Records of robot episodes
________________________

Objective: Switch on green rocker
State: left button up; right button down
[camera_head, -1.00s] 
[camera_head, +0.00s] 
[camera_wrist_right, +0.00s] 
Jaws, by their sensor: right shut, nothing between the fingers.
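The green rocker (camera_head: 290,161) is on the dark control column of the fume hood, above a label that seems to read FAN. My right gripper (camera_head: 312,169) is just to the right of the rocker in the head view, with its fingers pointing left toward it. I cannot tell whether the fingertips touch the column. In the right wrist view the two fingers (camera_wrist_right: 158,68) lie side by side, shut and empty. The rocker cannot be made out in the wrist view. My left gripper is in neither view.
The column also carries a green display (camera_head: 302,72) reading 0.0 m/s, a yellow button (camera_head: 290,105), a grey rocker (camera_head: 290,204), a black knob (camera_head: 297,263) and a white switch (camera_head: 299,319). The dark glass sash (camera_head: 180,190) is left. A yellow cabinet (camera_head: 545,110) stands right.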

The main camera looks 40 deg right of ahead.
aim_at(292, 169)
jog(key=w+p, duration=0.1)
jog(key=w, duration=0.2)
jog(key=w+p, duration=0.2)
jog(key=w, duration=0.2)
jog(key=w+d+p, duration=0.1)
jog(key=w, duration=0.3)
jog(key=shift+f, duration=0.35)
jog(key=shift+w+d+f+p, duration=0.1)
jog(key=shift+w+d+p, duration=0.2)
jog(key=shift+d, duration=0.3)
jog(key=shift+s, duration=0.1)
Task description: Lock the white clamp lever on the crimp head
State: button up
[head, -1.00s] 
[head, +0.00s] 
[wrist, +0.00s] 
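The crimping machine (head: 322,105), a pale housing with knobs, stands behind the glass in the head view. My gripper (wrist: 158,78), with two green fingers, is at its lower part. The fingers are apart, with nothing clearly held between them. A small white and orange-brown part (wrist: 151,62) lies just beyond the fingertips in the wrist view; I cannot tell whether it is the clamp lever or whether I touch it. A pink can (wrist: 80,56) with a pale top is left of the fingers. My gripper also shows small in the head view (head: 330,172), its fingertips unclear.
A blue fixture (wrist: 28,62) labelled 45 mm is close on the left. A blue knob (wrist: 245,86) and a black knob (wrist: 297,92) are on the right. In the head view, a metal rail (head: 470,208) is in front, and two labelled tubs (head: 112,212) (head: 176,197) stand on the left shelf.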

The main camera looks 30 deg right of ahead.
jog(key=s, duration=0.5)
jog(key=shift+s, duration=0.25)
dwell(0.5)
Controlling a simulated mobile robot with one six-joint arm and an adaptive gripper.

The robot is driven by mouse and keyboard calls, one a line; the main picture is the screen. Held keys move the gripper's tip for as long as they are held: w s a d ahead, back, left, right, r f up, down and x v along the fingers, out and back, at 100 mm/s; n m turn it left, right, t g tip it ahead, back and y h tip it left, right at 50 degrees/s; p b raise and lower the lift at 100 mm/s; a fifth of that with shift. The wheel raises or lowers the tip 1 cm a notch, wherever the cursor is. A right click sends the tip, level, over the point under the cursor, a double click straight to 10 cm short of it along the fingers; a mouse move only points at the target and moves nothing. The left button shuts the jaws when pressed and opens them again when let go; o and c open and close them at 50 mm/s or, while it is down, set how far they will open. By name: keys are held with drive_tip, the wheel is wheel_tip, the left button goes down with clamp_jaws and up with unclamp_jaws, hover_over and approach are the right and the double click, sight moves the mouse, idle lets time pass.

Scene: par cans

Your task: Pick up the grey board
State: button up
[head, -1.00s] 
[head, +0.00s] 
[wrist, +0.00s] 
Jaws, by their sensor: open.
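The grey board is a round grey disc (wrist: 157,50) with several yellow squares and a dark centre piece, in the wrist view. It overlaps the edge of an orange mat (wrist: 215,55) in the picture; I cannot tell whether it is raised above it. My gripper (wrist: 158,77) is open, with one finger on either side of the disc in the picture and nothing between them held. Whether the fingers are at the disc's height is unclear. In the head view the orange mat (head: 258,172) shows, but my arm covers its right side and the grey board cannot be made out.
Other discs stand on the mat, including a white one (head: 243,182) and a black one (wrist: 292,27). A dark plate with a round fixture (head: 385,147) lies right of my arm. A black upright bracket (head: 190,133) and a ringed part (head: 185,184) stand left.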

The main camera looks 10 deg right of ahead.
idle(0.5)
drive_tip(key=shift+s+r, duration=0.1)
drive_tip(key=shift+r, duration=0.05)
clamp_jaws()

________________________

▸ **OBJECTIVE**:
Write out the whole listing again. Match it word for word.

▸ **SOLVED EXERCISE**:
Objective: Switch on green rocker
State: left button up; right button down
[camera_head, -1.00s] 
[camera_head, +0.00s] 
[camera_wrist_right, +0.00s] 
Jaws, by their sensor: right shut, nothing between the fingers.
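The green rocker (camera_head: 290,161) is on the dark control column of the fume hood, above a label that seems to read FAN. My right gripper (camera_head: 312,169) is just to the right of the rocker in the head view, with its fingers pointing left toward it. I cannot tell whether the fingertips touch the column. In the right wrist view the two fingers (camera_wrist_right: 158,68) lie side by side, shut and empty. The rocker cannot be made out in the wrist view. My left gripper is in neither view.
The column also carries a green display (camera_head: 302,72) reading 0.0 m/s, a yellow button (camera_head: 290,105), a grey rocker (camera_head: 290,204), a black knob (camera_head: 297,263) and a white switch (camera_head: 299,319). The dark glass sash (camera_head: 180,190) is left. A yellow cabinet (camera_head: 545,110) stands right.

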The main camera looks 40 deg right of ahead.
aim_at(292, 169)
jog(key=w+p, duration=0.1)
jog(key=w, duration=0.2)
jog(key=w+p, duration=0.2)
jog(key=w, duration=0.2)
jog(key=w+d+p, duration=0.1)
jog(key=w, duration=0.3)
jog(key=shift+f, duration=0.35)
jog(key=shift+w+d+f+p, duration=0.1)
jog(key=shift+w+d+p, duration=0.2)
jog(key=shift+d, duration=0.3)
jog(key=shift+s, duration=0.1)
Task description: Lock the white clamp lever on the crimp head
State: button up
[head, -1.00s] 
[head, +0.00s] 
[wrist, +0.00s] 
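The crimping machine (head: 322,105), a pale housing with knobs, stands behind the glass in the head view. My gripper (wrist: 158,78), with two green fingers, is at its lower part. The fingers are apart, with nothing clearly held between them. A small white and orange-brown part (wrist: 151,62) lies just beyond the fingertips in the wrist view; I cannot tell whether it is the clamp lever or whether I touch it. A pink can (wrist: 80,56) with a pale top is left of the fingers. My gripper also shows small in the head view (head: 330,172), its fingertips unclear.
A blue fixture (wrist: 28,62) labelled 45 mm is close on the left. A blue knob (wrist: 245,86) and a black knob (wrist: 297,92) are on the right. In the head view, a metal rail (head: 470,208) is in front, and two labelled tubs (head: 112,212) (head: 176,197) stand on the left shelf.

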The main camera looks 30 deg right of ahead.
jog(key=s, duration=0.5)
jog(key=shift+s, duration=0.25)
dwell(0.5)
Controlling a simulated mobile robot with one six-joint arm and an adaptive gripper.

The robot is driven by mouse and keyboard calls, one a line; the main picture is the screen. Held keys move the gripper's tip for as long as they are held: w s a d ahead, back, left, right, r f up, down and x v along the fingers, out and back, at 100 mm/s; n m turn it left, right, t g tip it ahead, back and y h tip it left, right at 50 degrees/s; p b raise and lower the lift at 100 mm/s; a fifth of that with shift. The wheel raises or lowers the tip 1 cm a notch, wherever the cursor is. A right click sends the tip, level, over the point under the cursor, a double click straight to 10 cm short of it along the fingers; a mouse move only points at the target and moves nothing. The left button shuts the jaws when pressed and opens them again when let go; o and c open and close them at 50 mm/s or, while it is down, set how far they will open. By name: keys are held with drive_tip, the wheel is wheel_tip, the left button goes down with clamp_jaws and up with unclamp_jaws, hover_over and approach are the right and the double click, sight moves the mouse, idle lets time pass.

Scene: par cans

Your task: Pick up the grey board
State: button up
[head, -1.00s] 
[head, +0.00s] 
[wrist, +0.00s] 
Jaws, by their sensor: open.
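The grey board is a round grey disc (wrist: 157,50) with several yellow squares and a dark centre piece, in the wrist view. It overlaps the edge of an orange mat (wrist: 215,55) in the picture; I cannot tell whether it is raised above it. My gripper (wrist: 158,77) is open, with one finger on either side of the disc in the picture and nothing between them held. Whether the fingers are at the disc's height is unclear. In the head view the orange mat (head: 258,172) shows, but my arm covers its right side and the grey board cannot be made out.
Other discs stand on the mat, including a white one (head: 243,182) and a black one (wrist: 292,27). A dark plate with a round fixture (head: 385,147) lies right of my arm. A black upright bracket (head: 190,133) and a ringed part (head: 185,184) stand left.

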The main camera looks 10 deg right of ahead.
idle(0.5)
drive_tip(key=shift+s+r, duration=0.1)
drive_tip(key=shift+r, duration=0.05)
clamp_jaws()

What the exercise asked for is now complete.